The law does not disappear. It faces execution

To say that international law is powerless because it is violated is too hasty. The system still produces decisions. On March 16, 2022, the International Court of Justice ordered Russia to immediately suspend its military operations in Ukraine. On July 19, 2024, the same Court ruled that Israel’s continued presence in the occupied Palestinian territory was illegal under international law. Therefore, the law still exists. It speaks. It judges. It qualifies.

The real challenge comes after. Who enforces it? Who applies pressure? Who bears the political cost of a clear condemnation? At the Security Council on June 4, 2025, a draft resolution calling for a permanent ceasefire in Gaza failed after a U.S. veto. A few months earlier, on March 18, 2025, UN humanitarian officials warned that the resumption of hostilities and the blockage of aid were destroying the meager gains made during the ceasefire. In the case of Ukraine, on February 24, 2025, the General Assembly reaffirmed the sovereignty and territorial integrity of the country within its recognized borders. The normative framework still stands. But its impact depends on the political follow-up it receives.

In other words, international law does not die suddenly. It wears away when states cease to invoke, defend, and translate it into sanctions, diplomatic isolation, or concrete measures.
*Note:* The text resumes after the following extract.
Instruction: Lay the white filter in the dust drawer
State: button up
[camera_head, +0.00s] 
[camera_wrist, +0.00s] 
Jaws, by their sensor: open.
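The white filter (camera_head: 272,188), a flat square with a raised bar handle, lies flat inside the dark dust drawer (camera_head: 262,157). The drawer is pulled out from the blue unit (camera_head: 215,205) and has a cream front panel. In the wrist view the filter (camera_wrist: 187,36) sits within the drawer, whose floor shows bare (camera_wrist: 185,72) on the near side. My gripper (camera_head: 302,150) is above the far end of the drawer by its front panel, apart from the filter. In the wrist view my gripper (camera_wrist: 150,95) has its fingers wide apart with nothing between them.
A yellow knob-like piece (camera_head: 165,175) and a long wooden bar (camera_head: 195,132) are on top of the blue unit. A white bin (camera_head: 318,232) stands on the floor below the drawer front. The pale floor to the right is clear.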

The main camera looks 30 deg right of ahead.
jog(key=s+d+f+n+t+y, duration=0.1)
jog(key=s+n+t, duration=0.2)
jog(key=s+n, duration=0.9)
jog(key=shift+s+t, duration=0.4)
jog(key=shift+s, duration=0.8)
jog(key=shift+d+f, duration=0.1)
A text that remains in the archives does not deter anyone. A rule that is no longer invoked becomes one less reference point for weaker states, judges, mediators, and humanitarian workers.
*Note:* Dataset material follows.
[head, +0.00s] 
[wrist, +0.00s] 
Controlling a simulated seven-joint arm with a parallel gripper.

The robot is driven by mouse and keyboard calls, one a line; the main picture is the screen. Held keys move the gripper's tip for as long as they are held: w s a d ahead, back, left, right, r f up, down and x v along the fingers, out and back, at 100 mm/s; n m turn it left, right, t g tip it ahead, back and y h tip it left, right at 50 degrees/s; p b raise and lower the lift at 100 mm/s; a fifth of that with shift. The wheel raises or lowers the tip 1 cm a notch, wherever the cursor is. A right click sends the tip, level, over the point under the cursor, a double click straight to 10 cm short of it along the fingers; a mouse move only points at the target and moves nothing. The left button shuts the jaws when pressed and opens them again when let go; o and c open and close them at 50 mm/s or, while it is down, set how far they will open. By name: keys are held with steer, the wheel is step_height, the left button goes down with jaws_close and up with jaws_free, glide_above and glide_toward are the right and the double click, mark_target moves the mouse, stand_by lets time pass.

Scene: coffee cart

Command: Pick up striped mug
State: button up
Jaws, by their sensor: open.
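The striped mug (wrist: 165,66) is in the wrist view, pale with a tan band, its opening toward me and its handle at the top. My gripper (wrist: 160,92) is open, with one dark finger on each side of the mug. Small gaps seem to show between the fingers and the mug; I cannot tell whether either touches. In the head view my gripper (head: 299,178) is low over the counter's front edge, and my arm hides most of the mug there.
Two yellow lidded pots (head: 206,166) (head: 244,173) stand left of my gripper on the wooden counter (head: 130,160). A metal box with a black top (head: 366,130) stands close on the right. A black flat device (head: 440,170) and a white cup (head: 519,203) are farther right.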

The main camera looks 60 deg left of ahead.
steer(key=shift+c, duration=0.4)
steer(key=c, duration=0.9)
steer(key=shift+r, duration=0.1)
Who benefits when security prevails over the rule?

The most powerful discourse today often boils down to a simple formula: national security comes first, or at least it takes precedence over legal considerations. This reasoning primarily benefits states with military power and strong political allies. It allows them to act quickly, justify urgency, and shift the discussion away from legal grounds. It also benefits their allies, who sometimes prefer a tactical victory over a long and embarrassing legal battle.
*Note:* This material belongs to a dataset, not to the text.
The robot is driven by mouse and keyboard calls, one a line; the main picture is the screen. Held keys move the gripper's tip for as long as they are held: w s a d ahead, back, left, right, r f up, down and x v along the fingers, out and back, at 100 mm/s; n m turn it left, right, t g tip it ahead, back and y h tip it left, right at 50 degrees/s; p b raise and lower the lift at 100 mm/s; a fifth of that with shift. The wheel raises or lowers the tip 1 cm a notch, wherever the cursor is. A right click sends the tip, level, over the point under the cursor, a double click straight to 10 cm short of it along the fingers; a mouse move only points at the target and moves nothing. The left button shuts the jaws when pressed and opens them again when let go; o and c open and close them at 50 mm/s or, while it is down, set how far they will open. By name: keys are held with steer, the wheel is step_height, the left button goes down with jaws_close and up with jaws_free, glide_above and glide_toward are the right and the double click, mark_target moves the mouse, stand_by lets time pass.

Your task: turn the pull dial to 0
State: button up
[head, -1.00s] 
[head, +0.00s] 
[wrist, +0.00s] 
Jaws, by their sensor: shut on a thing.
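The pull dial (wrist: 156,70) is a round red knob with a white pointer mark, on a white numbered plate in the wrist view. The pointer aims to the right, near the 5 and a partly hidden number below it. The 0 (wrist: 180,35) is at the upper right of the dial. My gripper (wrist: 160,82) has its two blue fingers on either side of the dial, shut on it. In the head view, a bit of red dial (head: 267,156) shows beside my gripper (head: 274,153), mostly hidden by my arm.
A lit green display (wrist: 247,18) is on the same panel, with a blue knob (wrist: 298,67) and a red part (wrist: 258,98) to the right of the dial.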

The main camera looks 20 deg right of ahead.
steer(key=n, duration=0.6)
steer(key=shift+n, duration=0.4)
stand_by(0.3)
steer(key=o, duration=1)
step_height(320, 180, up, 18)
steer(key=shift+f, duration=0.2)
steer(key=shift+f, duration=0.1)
But this choice has an immediate counterpart. It weakens states that cannot retaliate alone. It reduces the protection for civilians. It makes the position of diplomats who are still trying to build coalitions around a common rule more fragile. And it muddles the message sent to violators: if aggression, blockades, or annexations end up being treated as fait accompli, then the rule does not vanish, it becomes selective.

On the contrary, staunchly defending international law primarily serves the most vulnerable countries. Small states need a framework that limits the use of force. NGOs need rules to protect humanitarian access. Civilian populations need safeguards when war looms. That is why the UN Charter emphasizes peaceful dispute resolution and the prohibition of the threat or use of force. Without this common minimum, everyone reverts to their ability to cause harm.

The realists, however, have a valid argument: law alone does not disarm an army or open a humanitarian corridor. They are right. A rule without political cost or enforcement mechanism remains fragile. But this limit does not justify abandonment. It simply underscores the need for institutions to embody the law, governments to uphold it, and partners to be willing to expose themselves to keep it alive.

The silence of states weighs heavier than violations

The real tipping point is reached when a violation is no longer called a violation. When a bombing, military operation, or blockade is not described as a breach of the rule but merely a strategic option, the landscape changes. Vocabulary matters. Saying that an action is “outside the law” does not carry the same weight as saying it violates it. In one case, a gray area is maintained. In the other, it is reminded that there is still a norm, hence a responsibility.

It is here that silence becomes more dangerous than the transgression itself. A violated but denounced rule remains a rule. A violated rule, excused and then forgotten, begins to lose its force. This holds true for war and for humanitarian aid, occupation, annexation prohibition, and refusal to aggress another state.

Therefore, the system remains alive but vulnerable. It relies on a minimal belief: states still agree to act as if the law matters, even when it inconveniences them. If this belief erodes, international law does not collapse overnight. It fades gradually. And in this kind of erosion, the first harm is not to grand speeches. It is to those who have no control over force but bear all its consequences.

What to watch for in the coming weeks

The next test will play out first in New York and The Hague. At the Security Council and the General Assembly, each new text on Gaza or Ukraine will indicate whether states still want to pay the price of a clear legal stance. Before the International Court of Justice, ongoing procedures will also continue to serve as a benchmark: not because they stop a war, but because they establish what the law accepts or rejects tolerating.

The real question is simple. Will the major powers continue to treat these decisions as constraints, or only as diplomatic accessories? The answer to this will determine the future. Not just the credibility of institutions. The practical survival of international law itself.